Expedited processing used to be performed only at official U.S. border crossing checkpoints, but in recent years it has been used for undocumented migrants detained pretty much anywhere. Citing a drop in the proportion of migrants granted permission to pursue their asylum claims by US Customs and Immigration Services (USCIS) officers, HRW suggests that new, more stringent benchmarks for establishing “credible” or “reasonable” fear instituted in February 2014 may have “inappropriately raise[ed] the burden of proof required” at this early stage of the asylum-seeking process.

Of the migrants HRW interviewed, fewer than half of the detainees who told Border Patrol officials about their fear of returning to Honduras were referred for further assessment to determine whether their fear was “credible” or “reasonable,” despite U.S. law requiring that such cases be referred to a USCIS asylum officer.

Some interviewees reported lacking access to competent legal counsel and even being ignored, given misinformation or pressured by U.S. immigration officials to not fight deportation or to drop asylum claims. The title of HRW’s report, “You don’t have rights here,” comes from a statement allegedly uttered by a Border Patrol agent to one eventual deportee, referred to by the pseudonym “Mateo S.” Mateo described a CBP agent attempting to force him to sign papers consenting to his own deportation. When he refused, Mateo said, “[The agent] told me I was deported anyway. He said he ‘had the law in his hand and he was going to sign for me.'”

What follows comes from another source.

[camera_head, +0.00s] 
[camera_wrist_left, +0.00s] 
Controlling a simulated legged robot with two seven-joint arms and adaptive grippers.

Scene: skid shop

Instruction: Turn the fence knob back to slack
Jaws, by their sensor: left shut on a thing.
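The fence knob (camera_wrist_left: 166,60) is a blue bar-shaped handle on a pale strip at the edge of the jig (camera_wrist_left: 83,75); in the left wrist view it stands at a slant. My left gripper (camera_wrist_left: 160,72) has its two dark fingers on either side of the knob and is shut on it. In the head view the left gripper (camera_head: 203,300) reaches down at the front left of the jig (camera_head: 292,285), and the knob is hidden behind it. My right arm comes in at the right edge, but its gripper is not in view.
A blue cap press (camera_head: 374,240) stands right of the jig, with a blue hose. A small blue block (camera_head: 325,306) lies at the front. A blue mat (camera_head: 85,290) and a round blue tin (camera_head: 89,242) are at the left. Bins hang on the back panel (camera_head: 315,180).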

Mateo had fled from Honduras after falling victim to a local extortion racket that targeted his business. When he could no longer afford the “war tax,” gangsters tried to kidnap his son. “I sent my son and my wife to the United States,” he told HRW. “Once I knew they were safe, I fled too.” Despite expressing a credible fear of being targeted by the gang if returned to Honduras, Mateo was deported on September 9, 2014.

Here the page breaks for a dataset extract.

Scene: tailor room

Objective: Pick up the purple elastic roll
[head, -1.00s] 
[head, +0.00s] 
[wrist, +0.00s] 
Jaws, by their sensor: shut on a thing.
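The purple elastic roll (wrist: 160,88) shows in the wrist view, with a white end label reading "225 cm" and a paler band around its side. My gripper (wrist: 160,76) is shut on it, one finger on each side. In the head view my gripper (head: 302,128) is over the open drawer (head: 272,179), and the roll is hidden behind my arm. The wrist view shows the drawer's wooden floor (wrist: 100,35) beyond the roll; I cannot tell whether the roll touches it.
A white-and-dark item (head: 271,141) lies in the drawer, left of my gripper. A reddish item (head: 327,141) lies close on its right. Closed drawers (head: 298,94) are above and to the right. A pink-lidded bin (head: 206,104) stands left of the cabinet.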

Another Honduran deportee, Marlon J., described being chosen at random as the victim of a gang initiation ritual and getting shot seven times in the back for absolutely no reason. Unfortunately, he did not feel he could turn to the state for protection or redress. “Here in Honduras, you can’t file a police complaint,” according to Marlon, “because after that the gang comes and finishes your family.” Roberto L., also deported to Honduras in September, said he had witnessed the murder of his mother and that his life is in danger “at a national level.” “I’m just going to be here [in Honduras] for three weeks,” he said. “Then I’ll try [to cross into the U.S.] again.”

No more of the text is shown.